Given request – Please output the data below exactly as given, starting at its first line and stopping after the line that contains "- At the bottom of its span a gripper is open".

----- Source data

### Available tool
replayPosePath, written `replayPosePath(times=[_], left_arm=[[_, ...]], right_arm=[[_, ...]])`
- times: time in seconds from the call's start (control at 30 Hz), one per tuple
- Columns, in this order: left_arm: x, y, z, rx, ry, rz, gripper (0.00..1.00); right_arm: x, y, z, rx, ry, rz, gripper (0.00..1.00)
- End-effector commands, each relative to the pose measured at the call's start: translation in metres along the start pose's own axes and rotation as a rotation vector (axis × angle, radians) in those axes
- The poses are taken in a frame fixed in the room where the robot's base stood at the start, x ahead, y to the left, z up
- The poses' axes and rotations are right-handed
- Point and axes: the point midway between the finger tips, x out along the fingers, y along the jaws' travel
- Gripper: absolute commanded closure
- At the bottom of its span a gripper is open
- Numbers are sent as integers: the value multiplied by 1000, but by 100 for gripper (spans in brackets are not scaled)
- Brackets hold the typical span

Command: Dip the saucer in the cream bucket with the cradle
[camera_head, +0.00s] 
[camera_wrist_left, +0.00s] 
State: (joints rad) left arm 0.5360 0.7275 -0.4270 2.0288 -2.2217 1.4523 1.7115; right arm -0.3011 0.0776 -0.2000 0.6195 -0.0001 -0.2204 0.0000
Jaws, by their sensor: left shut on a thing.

----------

Answer in full –
### Available tool
replayPosePath, written `replayPosePath(times=[_], left_arm=[[_, ...]], right_arm=[[_, ...]])`
- times: time in seconds from the call's start (control at 30 Hz), one per tuple
- Columns, in this order: left_arm: x, y, z, rx, ry, rz, gripper (0.00..1.00); right_arm: x, y, z, rx, ry, rz, gripper (0.00..1.00)
- End-effector commands, each relative to the pose measured at the call's start: translation in metres along the start pose's own axes and rotation as a rotation vector (axis × angle, radians) in those axes
- The poses are taken in a frame fixed in the room where the robot's base stood at the start, x ahead, y to the left, z up
- The poses' axes and rotations are right-handed
- Point and axes: the point midway between the finger tips, x out along the fingers, y along the jaws' travel
- Gripper: absolute commanded closure
- At the bottom of its span a gripper is open

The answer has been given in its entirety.